Alisa Valdes is a prolific journalist, blogger and author. Fearless when it comes to writing about herself and affairs of the heart, she has fashioned a career of being an outspoken feminist. Self-reflection and self-disclosure can take an author far. It takes an extraordinarily life or talent, however, to do more than describe.
In the Feminist and the Cowboy, her latest book, Valdes recounts her turbulent relationship with a handsome New Mexico rancher of few words, a dominant personality, and a cleft chin. Part memoir and part polemic on gender roles and identity, the book is a first-hand account of a slow-moving train wreck of a relationship written by a passenger in first class. She’s a liberal feminists. He’s a libertarian Republican. She wears Uggs. He wears cowboy boots. Can they find love? It might be possible, but for the lovers’ respective problems and conflicts. Valdes is high-functioning and consistently self-destructive. The cowboy is controlling and damaged.
Shortly after the book was published, Valdes revealed that her romance with the cowboy had ended. She then briefly posted and quickly pulled down an account of abuse at the hands of the Cowboy. It was not rape, she later attested, but many in the blogosphere disagreed. In fact, the post-publication woes of Valdes generated a high-number of blogs, comments and articles (See hereĀ , here and here).
I have no desire to write about Valdes’ love life, past or present. If that interests you, read the book. I found it frustrating, entertaining, and shallow. It is neither profound nor substantial, and suffers from a “just written” feel. But Valdes’ talent is keeping the attention on her and the discussion about her going. In fact, her gift is an ability to turn self-absorption into a career. It may only be the knowledge that at the age of 40 she was living in her father’s house and dating a control freak that keeps one from jealousy.
Why do so many of us pay attention? Because Valdes’ open and trusting narrative, her raw emotions, her lightly edited vacillations, echo the language of an old friend. For a traditional memoir, unedited connotes sloppy. For a blogger/journalist/author, an unedited memoir means that nothing is held back. Valdes is definitely not discreet.

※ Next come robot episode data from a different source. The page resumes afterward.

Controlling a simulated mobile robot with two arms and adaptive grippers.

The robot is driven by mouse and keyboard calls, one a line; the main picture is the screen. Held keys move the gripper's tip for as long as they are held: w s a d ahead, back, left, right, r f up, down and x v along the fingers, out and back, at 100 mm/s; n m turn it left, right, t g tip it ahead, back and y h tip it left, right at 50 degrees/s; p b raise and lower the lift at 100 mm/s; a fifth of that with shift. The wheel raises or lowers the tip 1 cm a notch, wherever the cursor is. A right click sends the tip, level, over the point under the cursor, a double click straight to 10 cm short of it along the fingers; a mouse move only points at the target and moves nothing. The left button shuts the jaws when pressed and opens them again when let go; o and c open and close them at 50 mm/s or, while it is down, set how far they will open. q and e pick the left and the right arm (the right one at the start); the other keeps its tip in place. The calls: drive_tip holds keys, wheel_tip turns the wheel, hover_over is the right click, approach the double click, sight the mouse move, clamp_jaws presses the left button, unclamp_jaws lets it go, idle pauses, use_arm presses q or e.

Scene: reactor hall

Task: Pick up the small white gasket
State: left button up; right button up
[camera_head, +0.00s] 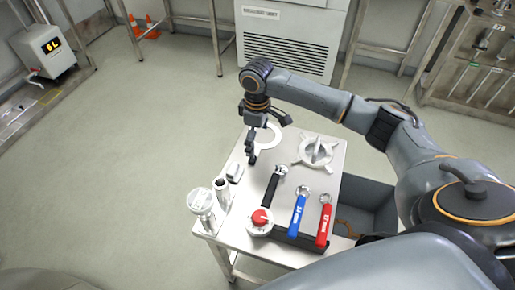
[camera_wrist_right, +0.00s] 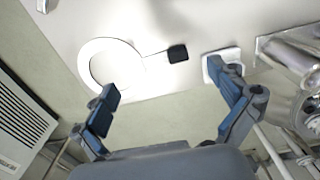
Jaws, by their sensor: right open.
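The white gasket (camera_head: 279,136) is a flat ring lying near the far left end of the metal table. In the right wrist view the ring (camera_wrist_right: 140,66) lies ahead of the left finger, with a thin tab leading to a small black block (camera_wrist_right: 178,53). I cannot tell the exact height above the table. My left gripper is not in view.
A white spoked part (camera_head: 316,152) lies right of the ring. A small white block (camera_head: 235,172) sits at the left edge, near metal cylinders (camera_head: 201,203). A black-handled tool (camera_head: 271,188), blue wrench (camera_head: 298,214), red wrench (camera_head: 325,222) and red-knobbed part (camera_head: 260,218) lie nearer.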

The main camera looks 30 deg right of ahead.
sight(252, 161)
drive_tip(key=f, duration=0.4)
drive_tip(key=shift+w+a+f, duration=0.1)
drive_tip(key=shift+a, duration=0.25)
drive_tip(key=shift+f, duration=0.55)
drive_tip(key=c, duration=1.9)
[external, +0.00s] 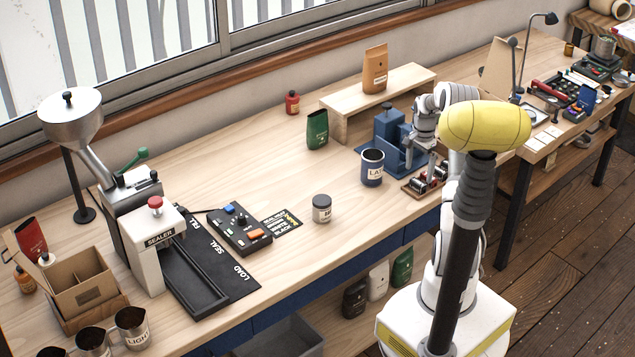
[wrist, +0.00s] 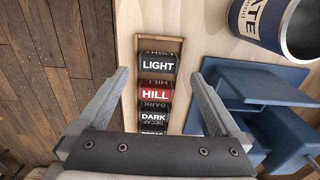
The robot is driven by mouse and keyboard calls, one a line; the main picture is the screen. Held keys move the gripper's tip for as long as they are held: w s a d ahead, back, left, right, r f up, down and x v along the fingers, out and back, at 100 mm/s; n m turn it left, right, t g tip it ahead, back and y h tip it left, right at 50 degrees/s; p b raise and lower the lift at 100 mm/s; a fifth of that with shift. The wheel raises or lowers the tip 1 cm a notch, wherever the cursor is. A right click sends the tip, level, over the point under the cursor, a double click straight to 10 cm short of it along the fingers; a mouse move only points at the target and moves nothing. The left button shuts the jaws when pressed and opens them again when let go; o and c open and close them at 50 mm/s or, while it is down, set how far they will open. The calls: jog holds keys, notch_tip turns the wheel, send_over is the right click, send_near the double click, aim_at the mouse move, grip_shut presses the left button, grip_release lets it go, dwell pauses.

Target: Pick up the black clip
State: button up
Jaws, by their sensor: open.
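I cannot pick out a black clip for certain. In the wrist view, a narrow wooden tray holds a row of small blocks: a black one marked LIGHT (wrist: 158,64), a red one marked HILL (wrist: 155,93) and a black one marked DARK (wrist: 154,117). More black pieces lie nearer, partly hidden by my gripper's body. The tray (external: 408,190) is at the bench's front edge in the external view. My gripper (wrist: 160,76) is open and empty above the tray, with a finger on each side of the row. It also shows in the external view (external: 424,160).
A blue press-like stand (wrist: 265,88) is close on the right of the tray. A grey jar (external: 321,208) and a control box (external: 238,232) are further left. Open bench lies between jar and mug.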

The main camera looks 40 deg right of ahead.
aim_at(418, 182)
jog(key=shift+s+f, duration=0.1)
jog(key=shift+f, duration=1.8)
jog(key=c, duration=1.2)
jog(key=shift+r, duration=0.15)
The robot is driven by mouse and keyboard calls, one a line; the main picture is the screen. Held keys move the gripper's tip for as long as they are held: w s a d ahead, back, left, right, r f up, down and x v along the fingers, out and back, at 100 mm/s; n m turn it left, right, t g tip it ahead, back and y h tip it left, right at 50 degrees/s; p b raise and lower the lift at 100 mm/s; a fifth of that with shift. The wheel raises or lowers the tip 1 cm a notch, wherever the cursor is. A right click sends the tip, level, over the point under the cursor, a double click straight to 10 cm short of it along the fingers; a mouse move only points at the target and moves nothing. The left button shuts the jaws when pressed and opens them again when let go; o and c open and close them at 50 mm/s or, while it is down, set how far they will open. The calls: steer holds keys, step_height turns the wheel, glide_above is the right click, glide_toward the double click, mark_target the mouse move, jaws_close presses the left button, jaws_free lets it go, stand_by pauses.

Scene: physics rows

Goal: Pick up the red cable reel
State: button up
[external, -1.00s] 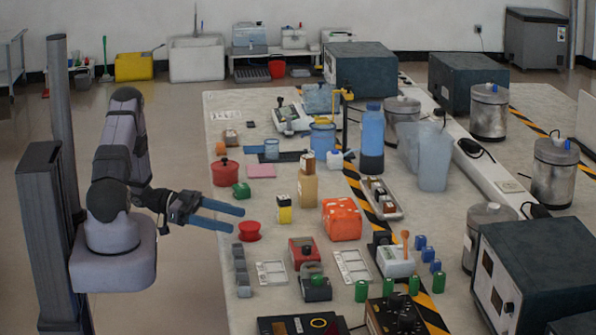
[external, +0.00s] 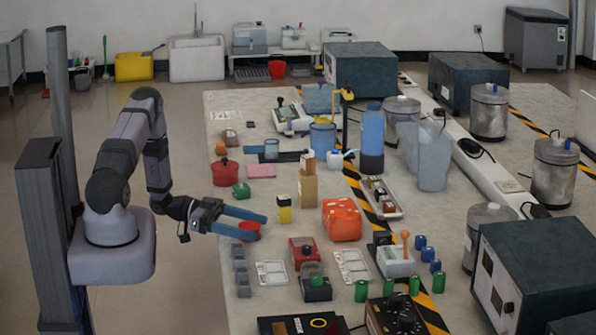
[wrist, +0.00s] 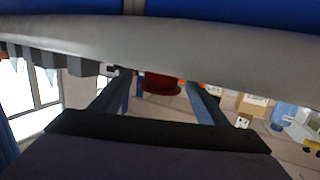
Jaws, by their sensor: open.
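The red cable reel (external: 250,228) stands near the left edge of the table in the external view. My gripper (external: 262,228) has its two long blue fingers apart, reaching over the table edge from the left. In that view the fingers overlap the reel, partly covering it, and red shows between them. In the wrist view the reel (wrist: 162,84) appears ahead, between the open fingers of my gripper (wrist: 158,84). Its top is cut off by a pale band. I cannot tell whether either finger touches it.
A red pot-like object (external: 225,173) and a green block (external: 241,190) stand behind the reel. Grey blocks (external: 241,270) line the table edge in front. A yellow-and-black box (external: 284,212) stands to the right. Bare table lies between the reel and that box.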

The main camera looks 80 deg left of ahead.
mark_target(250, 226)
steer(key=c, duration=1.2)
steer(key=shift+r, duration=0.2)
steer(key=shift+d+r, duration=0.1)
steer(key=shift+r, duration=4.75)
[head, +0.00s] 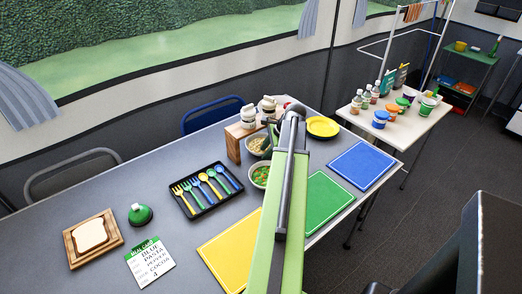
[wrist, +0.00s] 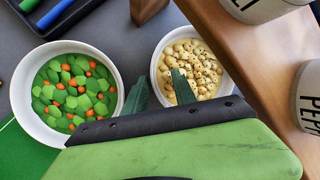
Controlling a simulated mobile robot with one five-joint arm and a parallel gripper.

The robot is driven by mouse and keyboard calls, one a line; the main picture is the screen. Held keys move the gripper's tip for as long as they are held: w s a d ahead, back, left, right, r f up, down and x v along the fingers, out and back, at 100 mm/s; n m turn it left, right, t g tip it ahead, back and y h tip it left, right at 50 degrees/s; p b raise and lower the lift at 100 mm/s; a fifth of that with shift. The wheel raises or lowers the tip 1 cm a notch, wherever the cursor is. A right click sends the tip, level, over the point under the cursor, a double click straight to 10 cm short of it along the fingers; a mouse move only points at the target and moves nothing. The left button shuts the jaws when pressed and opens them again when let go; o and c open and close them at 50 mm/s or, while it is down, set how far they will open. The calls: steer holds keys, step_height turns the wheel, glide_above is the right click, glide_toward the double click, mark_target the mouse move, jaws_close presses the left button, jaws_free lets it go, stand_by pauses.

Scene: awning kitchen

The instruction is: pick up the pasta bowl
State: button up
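The pasta bowl (wrist: 207,60) is a white bowl of pale, speckled round pasta, upright at upper right in the wrist view. In the head view it (head: 256,144) stands beside the wooden shelf, partly hidden by my arm. My gripper (wrist: 160,90) is open and empty. Its two dark green fingertips appear on either side of the pasta bowl's left rim, one over the pasta and one in the gap between bowls. I cannot tell whether they touch the bowl.
A white bowl of green and orange vegetables (wrist: 72,95) stands close on the left. The wooden shelf (wrist: 262,62) with lettered pots (wrist: 307,95) is close on the right. A black cutlery tray (head: 207,189), yellow plate (head: 322,127) and green mat (head: 326,199) lie nearby.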

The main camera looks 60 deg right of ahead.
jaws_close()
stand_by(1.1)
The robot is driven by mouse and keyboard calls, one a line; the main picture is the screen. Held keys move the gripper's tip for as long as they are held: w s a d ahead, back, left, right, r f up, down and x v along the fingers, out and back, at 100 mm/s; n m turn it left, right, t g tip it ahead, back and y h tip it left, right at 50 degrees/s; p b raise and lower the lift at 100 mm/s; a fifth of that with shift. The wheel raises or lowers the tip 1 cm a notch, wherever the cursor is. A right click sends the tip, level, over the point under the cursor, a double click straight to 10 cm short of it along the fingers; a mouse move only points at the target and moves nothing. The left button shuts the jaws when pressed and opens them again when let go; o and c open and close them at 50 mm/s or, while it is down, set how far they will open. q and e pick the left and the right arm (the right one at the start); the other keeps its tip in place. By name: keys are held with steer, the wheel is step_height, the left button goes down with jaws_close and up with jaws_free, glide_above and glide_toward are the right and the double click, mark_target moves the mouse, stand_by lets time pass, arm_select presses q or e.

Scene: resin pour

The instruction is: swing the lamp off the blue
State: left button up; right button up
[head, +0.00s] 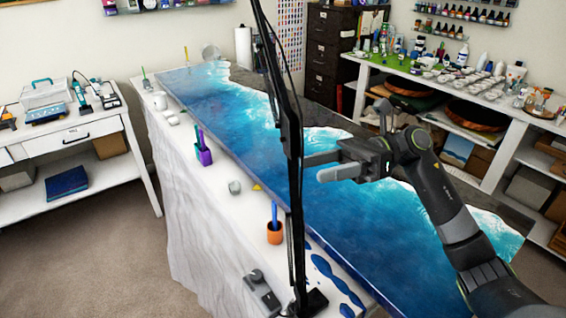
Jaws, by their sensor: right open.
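The lamp (291,141) is a thin black jointed arm. It rises from a dark base (309,301) on the near part of the white-covered table and runs up out of the top of the picture, so its head is hidden. In the picture it crosses in front of the blue resin panel (226,122), a long slab with blue and white wave patterns. My right gripper (322,166) reaches in from the right above the panel. Its jaws are open and point left at the lamp's post. I cannot tell whether they touch it. My left gripper is not in view.
Along the table's left edge stand a purple holder (204,156), an orange cup (275,233) and a grey device (262,290). A white side bench (75,132) is at left. Shelves with bottles and wooden bowls (475,116) stand at right. Carpet at lower left is clear.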

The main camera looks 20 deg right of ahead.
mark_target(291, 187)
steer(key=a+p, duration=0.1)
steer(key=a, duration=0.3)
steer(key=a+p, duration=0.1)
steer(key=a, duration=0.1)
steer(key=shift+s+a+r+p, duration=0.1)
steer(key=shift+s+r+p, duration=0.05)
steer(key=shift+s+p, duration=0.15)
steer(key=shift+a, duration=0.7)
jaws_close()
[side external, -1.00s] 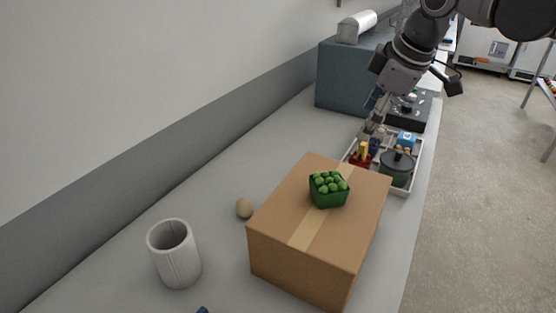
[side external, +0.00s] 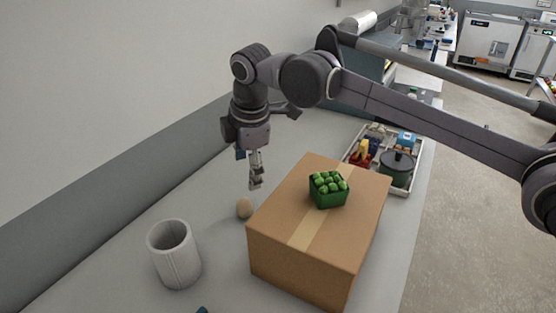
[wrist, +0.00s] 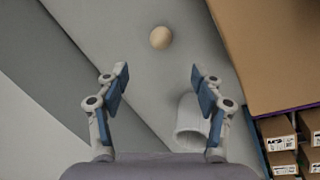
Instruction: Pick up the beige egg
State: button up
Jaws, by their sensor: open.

So many of us work too hard, run around too much, and simply lack the time and opportunity for sustained interaction with friends. Humans are social animals, though – there is no denying our nature – and we want friendship and trust. Valdes offers her story couched in the familiar language, structure and genre of a friend.She trusts, she cajoles, she argues and she explains. You can almost hear the pauses in the text where she waits for us to nod, to ask a question (“you did what!?”), and to console. Valdes is well-practiced in the perfect genre for an age with few rules protecting privacy and no meaningful understanding of intimacy.